**WHAT YOU SHOULD DO:** Exclude the pictures and retype the entries as written.

________

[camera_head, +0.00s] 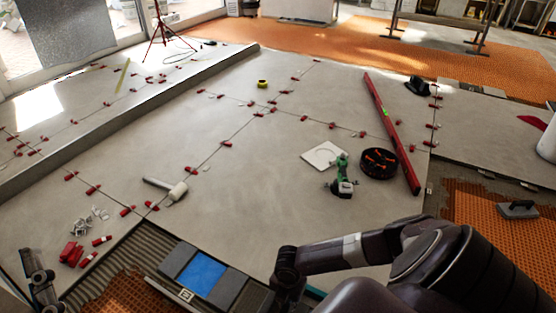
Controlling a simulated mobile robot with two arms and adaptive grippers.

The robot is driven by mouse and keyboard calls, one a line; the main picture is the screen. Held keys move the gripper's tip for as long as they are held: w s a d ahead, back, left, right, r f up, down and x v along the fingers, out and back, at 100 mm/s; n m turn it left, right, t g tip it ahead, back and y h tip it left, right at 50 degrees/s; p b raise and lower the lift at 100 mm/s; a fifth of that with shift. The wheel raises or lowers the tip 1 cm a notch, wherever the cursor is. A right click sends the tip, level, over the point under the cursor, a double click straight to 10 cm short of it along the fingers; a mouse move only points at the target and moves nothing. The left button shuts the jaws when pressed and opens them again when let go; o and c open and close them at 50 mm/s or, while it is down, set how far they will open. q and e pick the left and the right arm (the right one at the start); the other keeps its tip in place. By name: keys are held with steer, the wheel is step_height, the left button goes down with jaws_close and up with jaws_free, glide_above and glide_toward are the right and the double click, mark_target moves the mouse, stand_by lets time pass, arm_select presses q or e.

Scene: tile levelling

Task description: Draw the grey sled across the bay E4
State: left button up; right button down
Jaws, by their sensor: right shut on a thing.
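The grey sled (178,260) lies at the bottom of the head view, a low grey body with a blue panel (204,274) in its middle. My right gripper (284,288) is at its right end and is shut on it; the exact grip is partly hidden by the gripper and arm. In front and left of the sled is a bay with orange matting (118,294) and a strip of ridged grey mortar (150,246). My left gripper (42,285) is at the lower left edge, apart from the sled; its fingers are unclear.
Large grey tiles with red levelling clips spread behind. A white-headed mallet (170,189), red clips (71,254), a green tool (342,178), a black bucket (379,162) and a long red level (391,133) lie on them. A grey float (518,210) rests on orange matting at right.

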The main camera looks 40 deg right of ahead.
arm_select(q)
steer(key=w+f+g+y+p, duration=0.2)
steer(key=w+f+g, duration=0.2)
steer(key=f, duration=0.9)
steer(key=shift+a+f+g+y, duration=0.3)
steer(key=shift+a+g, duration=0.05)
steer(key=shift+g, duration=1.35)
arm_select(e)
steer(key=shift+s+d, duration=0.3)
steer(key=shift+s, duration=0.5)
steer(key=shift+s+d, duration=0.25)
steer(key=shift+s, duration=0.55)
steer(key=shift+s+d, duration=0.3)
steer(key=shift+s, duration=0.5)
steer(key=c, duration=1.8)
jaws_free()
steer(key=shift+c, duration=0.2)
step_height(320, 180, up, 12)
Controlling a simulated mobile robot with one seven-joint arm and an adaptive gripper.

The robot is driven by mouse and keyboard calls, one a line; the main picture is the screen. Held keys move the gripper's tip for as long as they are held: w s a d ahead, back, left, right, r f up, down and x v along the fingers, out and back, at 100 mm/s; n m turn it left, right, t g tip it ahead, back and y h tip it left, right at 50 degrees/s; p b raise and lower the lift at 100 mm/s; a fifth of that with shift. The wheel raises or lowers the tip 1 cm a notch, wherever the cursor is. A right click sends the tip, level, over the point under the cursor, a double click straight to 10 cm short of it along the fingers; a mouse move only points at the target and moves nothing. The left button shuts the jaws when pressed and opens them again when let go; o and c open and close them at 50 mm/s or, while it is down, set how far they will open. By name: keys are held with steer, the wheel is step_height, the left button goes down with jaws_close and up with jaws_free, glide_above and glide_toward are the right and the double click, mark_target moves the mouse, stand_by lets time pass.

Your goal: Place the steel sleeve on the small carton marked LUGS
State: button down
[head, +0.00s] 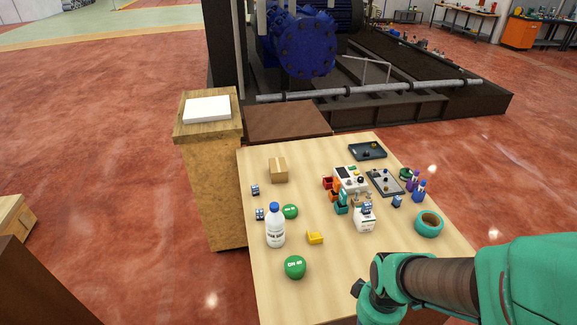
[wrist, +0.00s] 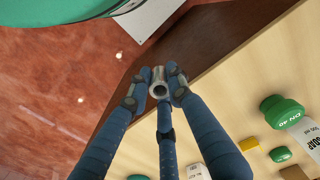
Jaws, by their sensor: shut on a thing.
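My gripper (wrist: 160,82) is shut on the steel sleeve (wrist: 159,90), a short grey metal tube whose open end faces the wrist camera. The sleeve is held clear of the table, over its edge in the wrist view. In the head view my gripper (head: 359,289) shows only as a dark tip at the table's front right, and the sleeve is hidden. A small brown carton (head: 278,170) stands at the back left of the table in the head view. No marking on it is readable.
The light wooden table (head: 263,290) holds a white bottle (head: 275,231), a green DN 40 piece (head: 295,267), a yellow block (head: 314,237), a teal ring (head: 429,224) and dark trays (head: 368,150). A wooden pedestal (head: 212,180) adjoins its left side.

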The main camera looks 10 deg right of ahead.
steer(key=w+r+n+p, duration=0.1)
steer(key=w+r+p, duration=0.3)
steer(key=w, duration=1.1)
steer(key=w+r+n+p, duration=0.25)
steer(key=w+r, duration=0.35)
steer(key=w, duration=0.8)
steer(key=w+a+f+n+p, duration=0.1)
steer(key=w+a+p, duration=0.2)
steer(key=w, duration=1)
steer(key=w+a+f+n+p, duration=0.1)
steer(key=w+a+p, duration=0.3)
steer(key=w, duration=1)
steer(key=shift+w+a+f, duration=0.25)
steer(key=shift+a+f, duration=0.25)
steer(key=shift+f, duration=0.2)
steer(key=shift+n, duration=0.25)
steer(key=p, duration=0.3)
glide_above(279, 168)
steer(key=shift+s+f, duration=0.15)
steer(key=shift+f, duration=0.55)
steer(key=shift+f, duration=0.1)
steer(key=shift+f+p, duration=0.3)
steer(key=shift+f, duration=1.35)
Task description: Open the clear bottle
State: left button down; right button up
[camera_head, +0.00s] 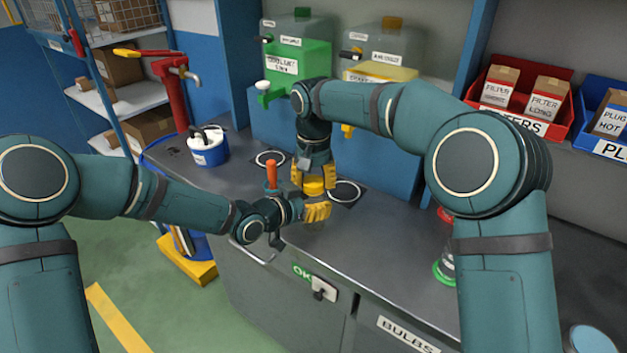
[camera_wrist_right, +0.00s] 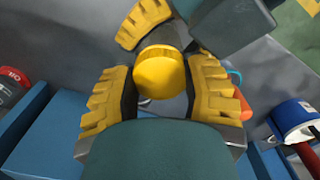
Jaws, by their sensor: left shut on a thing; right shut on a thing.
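A round yellow cap (camera_head: 313,186) sits between the fingers of my right gripper (camera_head: 312,178), which reaches down from above and is shut on it. The cap also shows in the right wrist view (camera_wrist_right: 159,73), with one yellow finger on each side. My left gripper (camera_head: 316,211) comes in from the left just below the cap and is shut on the bottle under it. One of its yellow fingers shows at the top of the right wrist view (camera_wrist_right: 145,22). The bottle's clear body is almost wholly hidden by the fingers.
The grey workbench (camera_head: 375,255) holds a blue and white tub (camera_head: 208,148) and an orange-handled tool (camera_head: 272,174) near my left gripper. Dispensers (camera_head: 300,55) stand behind on a blue stand (camera_head: 385,160). A red-and-green-ended container (camera_head: 445,268) is partly hidden by my right arm.

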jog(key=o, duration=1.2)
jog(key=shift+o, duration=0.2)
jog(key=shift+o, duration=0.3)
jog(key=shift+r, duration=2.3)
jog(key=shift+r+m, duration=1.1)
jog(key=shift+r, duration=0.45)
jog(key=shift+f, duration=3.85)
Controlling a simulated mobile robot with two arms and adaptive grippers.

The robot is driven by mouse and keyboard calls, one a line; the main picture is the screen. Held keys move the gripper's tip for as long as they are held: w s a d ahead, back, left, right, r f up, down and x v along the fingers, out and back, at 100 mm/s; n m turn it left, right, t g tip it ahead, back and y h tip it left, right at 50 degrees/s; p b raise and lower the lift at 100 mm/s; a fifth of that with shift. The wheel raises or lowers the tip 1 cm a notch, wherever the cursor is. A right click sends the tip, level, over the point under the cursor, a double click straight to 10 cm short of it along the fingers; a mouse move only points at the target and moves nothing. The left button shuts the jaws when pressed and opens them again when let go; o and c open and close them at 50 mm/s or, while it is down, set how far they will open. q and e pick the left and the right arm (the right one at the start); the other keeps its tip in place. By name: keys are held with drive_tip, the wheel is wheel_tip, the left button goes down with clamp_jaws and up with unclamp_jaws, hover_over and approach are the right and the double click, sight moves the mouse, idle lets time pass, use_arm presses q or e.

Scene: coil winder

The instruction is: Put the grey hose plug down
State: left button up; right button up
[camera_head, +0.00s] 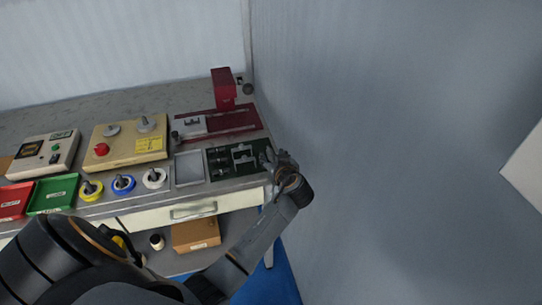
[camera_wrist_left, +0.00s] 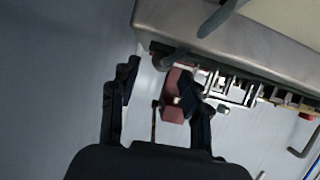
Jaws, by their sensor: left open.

________

**TASK ANSWER:**
[camera_head, +0.00s] 
Controlling a simulated mobile robot with two arms and adaptive grippers.

The robot is driven by mouse and keyboard calls, one a line; the main picture is the screen. Held keys move the gripper's tip for as long as they are held: w s a d ahead, back, left, right, r f up, down and x v along the fingers, out and back, at 100 mm/s; n m turn it left, right, t g tip it ahead, back and y h tip it left, right at 50 degrees/s; p b raise and lower the lift at 100 mm/s; a fifth of that with shift. The wheel raises or lowers the tip 1 cm a notch, wherever the cursor is. A right click sends the tip, level, over the point under the cursor, a double click straight to 10 cm short of it along the fingers; a mouse move only points at the target and moves nothing. The left button shuts the jaws when pressed and opens them again when let go; o and c open and close them at 50 mm/s or, while it is down, set how far they will open. q and e pick the left and the right arm (the right one at the start); the other keeps its tip in place. By name: keys are held with steer, the wheel is step_height, the left button goes down with jaws_close and up with jaws_free, glide_above and glide_toward are the right and the double click, mark_target moves the mouse, stand_by lets time pass, arm_select presses q or e.

Scene: tile levelling

Task description: Draw the grey sled across the bay E4
State: left button up; right button down
Jaws, by their sensor: right shut on a thing.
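The grey sled (178,260) lies at the bottom of the head view, a low grey body with a blue panel (204,274) in its middle. My right gripper (284,288) is at its right end and is shut on it; the exact grip is partly hidden by the gripper and arm. In front and left of the sled is a bay with orange matting (118,294) and a strip of ridged grey mortar (150,246). My left gripper (42,285) is at the lower left edge, apart from the sled; its fingers are unclear.
Large grey tiles with red levelling clips spread behind. A white-headed mallet (170,189), red clips (71,254), a green tool (342,178), a black bucket (379,162) and a long red level (391,133) lie on them. A grey float (518,210) rests on orange matting at right.

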The main camera looks 40 deg right of ahead.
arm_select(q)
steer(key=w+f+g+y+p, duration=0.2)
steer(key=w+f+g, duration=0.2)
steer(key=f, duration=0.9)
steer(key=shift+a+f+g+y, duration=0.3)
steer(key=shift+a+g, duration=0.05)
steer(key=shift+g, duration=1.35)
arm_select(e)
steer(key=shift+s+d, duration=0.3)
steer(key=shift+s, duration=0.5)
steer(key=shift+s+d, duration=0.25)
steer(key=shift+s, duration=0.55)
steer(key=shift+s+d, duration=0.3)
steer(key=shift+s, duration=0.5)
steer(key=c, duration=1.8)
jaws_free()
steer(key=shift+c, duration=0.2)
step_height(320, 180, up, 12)
Controlling a simulated mobile robot with one seven-joint arm and an adaptive gripper.

The robot is driven by mouse and keyboard calls, one a line; the main picture is the screen. Held keys move the gripper's tip for as long as they are held: w s a d ahead, back, left, right, r f up, down and x v along the fingers, out and back, at 100 mm/s; n m turn it left, right, t g tip it ahead, back and y h tip it left, right at 50 degrees/s; p b raise and lower the lift at 100 mm/s; a fifth of that with shift. The wheel raises or lowers the tip 1 cm a notch, wherever the cursor is. A right click sends the tip, level, over the point under the cursor, a double click straight to 10 cm short of it along the fingers; a mouse move only points at the target and moves nothing. The left button shuts the jaws when pressed and opens them again when let go; o and c open and close them at 50 mm/s or, while it is down, set how far they will open. By name: keys are held with steer, the wheel is step_height, the left button goes down with jaws_close and up with jaws_free, glide_above and glide_toward are the right and the double click, mark_target moves the mouse, stand_by lets time pass.

Your goal: Place the steel sleeve on the small carton marked LUGS
State: button down
[head, +0.00s] 
[wrist, +0.00s] 
Jaws, by their sensor: shut on a thing.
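My gripper (wrist: 160,82) is shut on the steel sleeve (wrist: 159,90), a short grey metal tube whose open end faces the wrist camera. The sleeve is held clear of the table, over its edge in the wrist view. In the head view my gripper (head: 359,289) shows only as a dark tip at the table's front right, and the sleeve is hidden. A small brown carton (head: 278,170) stands at the back left of the table in the head view. No marking on it is readable.
The light wooden table (head: 263,290) holds a white bottle (head: 275,231), a green DN 40 piece (head: 295,267), a yellow block (head: 314,237), a teal ring (head: 429,224) and dark trays (head: 368,150). A wooden pedestal (head: 212,180) adjoins its left side.

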The main camera looks 10 deg right of ahead.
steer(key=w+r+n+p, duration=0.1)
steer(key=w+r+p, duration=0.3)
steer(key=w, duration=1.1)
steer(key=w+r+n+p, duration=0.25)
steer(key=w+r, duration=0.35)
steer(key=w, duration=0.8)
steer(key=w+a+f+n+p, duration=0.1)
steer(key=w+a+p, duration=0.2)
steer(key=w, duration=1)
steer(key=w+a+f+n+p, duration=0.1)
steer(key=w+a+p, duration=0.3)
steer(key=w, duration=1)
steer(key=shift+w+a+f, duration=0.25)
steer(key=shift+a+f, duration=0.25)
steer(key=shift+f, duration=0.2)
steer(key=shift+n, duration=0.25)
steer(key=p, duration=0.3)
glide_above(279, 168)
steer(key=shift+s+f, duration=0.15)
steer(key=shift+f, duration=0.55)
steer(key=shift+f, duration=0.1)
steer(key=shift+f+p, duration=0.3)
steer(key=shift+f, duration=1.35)
Task description: Open the clear bottle
State: left button down; right button up
[camera_head, +0.00s] 
[camera_wrist_right, +0.00s] 
Jaws, by their sensor: left shut on a thing; right shut on a thing.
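A round yellow cap (camera_head: 313,186) sits between the fingers of my right gripper (camera_head: 312,178), which reaches down from above and is shut on it. The cap also shows in the right wrist view (camera_wrist_right: 159,73), with one yellow finger on each side. My left gripper (camera_head: 316,211) comes in from the left just below the cap and is shut on the bottle under it. One of its yellow fingers shows at the top of the right wrist view (camera_wrist_right: 145,22). The bottle's clear body is almost wholly hidden by the fingers.
The grey workbench (camera_head: 375,255) holds a blue and white tub (camera_head: 208,148) and an orange-handled tool (camera_head: 272,174) near my left gripper. Dispensers (camera_head: 300,55) stand behind on a blue stand (camera_head: 385,160). A red-and-green-ended container (camera_head: 445,268) is partly hidden by my right arm.

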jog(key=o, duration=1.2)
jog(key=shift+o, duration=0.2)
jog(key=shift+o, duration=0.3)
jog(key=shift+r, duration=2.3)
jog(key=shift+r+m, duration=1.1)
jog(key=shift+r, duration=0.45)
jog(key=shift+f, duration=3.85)
Controlling a simulated mobile robot with two arms and adaptive grippers.

The robot is driven by mouse and keyboard calls, one a line; the main picture is the screen. Held keys move the gripper's tip for as long as they are held: w s a d ahead, back, left, right, r f up, down and x v along the fingers, out and back, at 100 mm/s; n m turn it left, right, t g tip it ahead, back and y h tip it left, right at 50 degrees/s; p b raise and lower the lift at 100 mm/s; a fifth of that with shift. The wheel raises or lowers the tip 1 cm a notch, wherever the cursor is. A right click sends the tip, level, over the point under the cursor, a double click straight to 10 cm short of it along the fingers; a mouse move only points at the target and moves nothing. The left button shuts the jaws when pressed and opens them again when let go; o and c open and close them at 50 mm/s or, while it is down, set how far they will open. q and e pick the left and the right arm (the right one at the start); the other keeps its tip in place. By name: keys are held with drive_tip, the wheel is wheel_tip, the left button goes down with clamp_jaws and up with unclamp_jaws, hover_over and approach are the right and the double click, sight moves the mouse, idle lets time pass, use_arm presses q or e.

Scene: coil winder

The instruction is: Put the grey hose plug down
State: left button up; right button up
[camera_head, +0.00s] 
[camera_wrist_left, +0.00s] 
Jaws, by their sensor: left open.

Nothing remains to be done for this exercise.